But thankfully for the unsuspecting prey, two Sprowston Junior pupils caught the fox in the act at the Recreation Ground Road school’s chicken coop.

Ten-year-old Abigail Howlett and nine-year-old Marzana Islam were shocked to find the fox on Tuesday afternoon when they went to check on the school’s four Pekin Bantam chickens - Henrietta, Mrs Frazzle, Lavender and Stan the Man.

“We saw something orange jump, and when we looked we saw it was a fox and its tail was caught in wire,” said Marzana.

Her classmate Abigail added: “We were putting the chickens to bed and then we saw the fox.

The fox that was discovered by the chicken coop at Sprowston Junior School.The fox that was discovered by the chicken coop at Sprowston Junior School.

“It had got its tail caught in wire and the chickens were close to the fox so we went to tell the office.”

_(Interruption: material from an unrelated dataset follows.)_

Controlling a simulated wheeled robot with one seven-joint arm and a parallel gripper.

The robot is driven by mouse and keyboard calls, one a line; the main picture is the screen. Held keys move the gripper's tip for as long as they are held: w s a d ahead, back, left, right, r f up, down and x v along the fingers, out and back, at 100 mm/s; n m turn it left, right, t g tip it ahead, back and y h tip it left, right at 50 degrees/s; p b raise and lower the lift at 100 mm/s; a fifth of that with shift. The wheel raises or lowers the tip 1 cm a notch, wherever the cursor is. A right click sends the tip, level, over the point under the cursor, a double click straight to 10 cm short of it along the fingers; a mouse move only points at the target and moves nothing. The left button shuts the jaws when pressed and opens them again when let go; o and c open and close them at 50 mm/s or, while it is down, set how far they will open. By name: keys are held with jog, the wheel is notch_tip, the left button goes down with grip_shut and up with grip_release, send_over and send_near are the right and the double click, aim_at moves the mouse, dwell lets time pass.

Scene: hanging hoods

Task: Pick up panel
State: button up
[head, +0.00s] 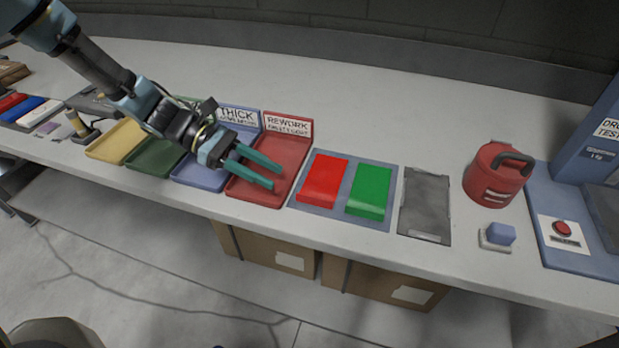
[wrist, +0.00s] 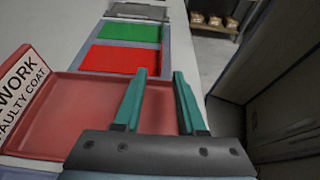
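No object is labelled as the panel; a red block (head: 323,181) and a green block (head: 369,191) lie side by side on a blue-grey mat (head: 338,215), and a flat dark grey plate (head: 426,201) lies to their right. In the wrist view the red block (wrist: 121,60) is nearest, with the green block (wrist: 130,33) and the grey plate (wrist: 138,11) beyond. My gripper (head: 274,175) is open and empty, over the red tray marked REWORK (head: 254,195). Its two teal fingers (wrist: 160,95) point toward the red block and stand apart from it.
Blue, green and yellow trays (head: 117,141) stand left of the red tray. A red can (head: 496,173), a small blue block on a base (head: 499,235) and a blue station with a red button (head: 563,229) are at the right. The bench behind is clear.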

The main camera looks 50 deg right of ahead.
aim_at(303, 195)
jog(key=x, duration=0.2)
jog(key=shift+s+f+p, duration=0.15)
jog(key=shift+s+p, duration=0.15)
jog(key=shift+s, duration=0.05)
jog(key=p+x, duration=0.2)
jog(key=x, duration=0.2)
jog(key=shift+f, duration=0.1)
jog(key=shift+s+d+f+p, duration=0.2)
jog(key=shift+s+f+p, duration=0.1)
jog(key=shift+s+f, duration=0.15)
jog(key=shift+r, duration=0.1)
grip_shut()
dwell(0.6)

Headteacher Janine Wye praised the girls for alerting the school office to what had happened.

She said the school called the RSPCA, and that an officer quickly arrived and the fox was freed from the wire.

It was suspected the fox had broken its tail, and so it was taken to one of the RSPCA’s wildlife centres.

Ms Wye said the chickens, which the school’s pupils had been looking after since they hatched last July, did not seem bothered by what had happened.

She said: “They were fine. They were still pecking around quite happily, oblivious to the predator caught at the back.”

She added: “Having chickens at the school is something we have done for years.

“Having brought these chickens up from eggs, we want to keep our chickens safe so we are glad we found them in time.”

She also said she was glad they found the fox and were able to call the RSPCA to help the animal.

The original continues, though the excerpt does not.